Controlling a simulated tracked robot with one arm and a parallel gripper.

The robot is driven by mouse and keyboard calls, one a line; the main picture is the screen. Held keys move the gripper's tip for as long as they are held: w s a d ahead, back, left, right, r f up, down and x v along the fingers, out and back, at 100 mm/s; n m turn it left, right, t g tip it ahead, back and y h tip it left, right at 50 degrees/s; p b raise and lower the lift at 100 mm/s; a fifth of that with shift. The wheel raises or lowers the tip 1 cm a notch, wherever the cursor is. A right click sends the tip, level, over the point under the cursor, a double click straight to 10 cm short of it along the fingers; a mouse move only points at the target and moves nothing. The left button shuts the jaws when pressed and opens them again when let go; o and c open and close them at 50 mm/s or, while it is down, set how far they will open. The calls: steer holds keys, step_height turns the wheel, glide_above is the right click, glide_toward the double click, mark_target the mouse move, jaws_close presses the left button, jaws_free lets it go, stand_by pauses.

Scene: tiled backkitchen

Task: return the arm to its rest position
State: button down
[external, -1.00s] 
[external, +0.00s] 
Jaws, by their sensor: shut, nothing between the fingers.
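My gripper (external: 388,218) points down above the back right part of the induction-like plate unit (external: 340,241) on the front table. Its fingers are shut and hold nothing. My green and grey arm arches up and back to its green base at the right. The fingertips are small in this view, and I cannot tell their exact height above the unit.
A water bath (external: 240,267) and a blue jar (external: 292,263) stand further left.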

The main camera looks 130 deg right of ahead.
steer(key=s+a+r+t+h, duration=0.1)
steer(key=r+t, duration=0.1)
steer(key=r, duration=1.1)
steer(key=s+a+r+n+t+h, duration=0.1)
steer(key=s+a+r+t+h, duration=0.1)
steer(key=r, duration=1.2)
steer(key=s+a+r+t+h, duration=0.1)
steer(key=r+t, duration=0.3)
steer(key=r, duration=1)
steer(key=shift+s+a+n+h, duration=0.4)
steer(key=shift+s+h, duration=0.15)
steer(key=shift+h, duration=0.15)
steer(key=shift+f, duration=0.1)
==
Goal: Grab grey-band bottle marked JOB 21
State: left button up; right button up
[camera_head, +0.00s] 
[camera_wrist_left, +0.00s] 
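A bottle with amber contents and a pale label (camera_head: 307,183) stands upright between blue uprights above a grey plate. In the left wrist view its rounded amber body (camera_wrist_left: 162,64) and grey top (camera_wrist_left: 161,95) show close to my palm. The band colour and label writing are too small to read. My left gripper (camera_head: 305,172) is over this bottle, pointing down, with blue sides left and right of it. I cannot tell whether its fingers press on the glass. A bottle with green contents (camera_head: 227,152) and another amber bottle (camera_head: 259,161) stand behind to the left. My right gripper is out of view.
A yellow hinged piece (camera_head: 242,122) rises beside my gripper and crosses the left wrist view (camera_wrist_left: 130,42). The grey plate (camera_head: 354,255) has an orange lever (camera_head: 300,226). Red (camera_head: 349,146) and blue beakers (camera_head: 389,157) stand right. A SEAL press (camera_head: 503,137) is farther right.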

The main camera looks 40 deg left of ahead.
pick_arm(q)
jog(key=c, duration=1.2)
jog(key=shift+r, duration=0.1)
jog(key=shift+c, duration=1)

## GIVEN INSTRUCTION
Pull out each line containing the word "State" and copy it.

## RESULT OF THIS TASK
State: button down
State: left button up; right button up

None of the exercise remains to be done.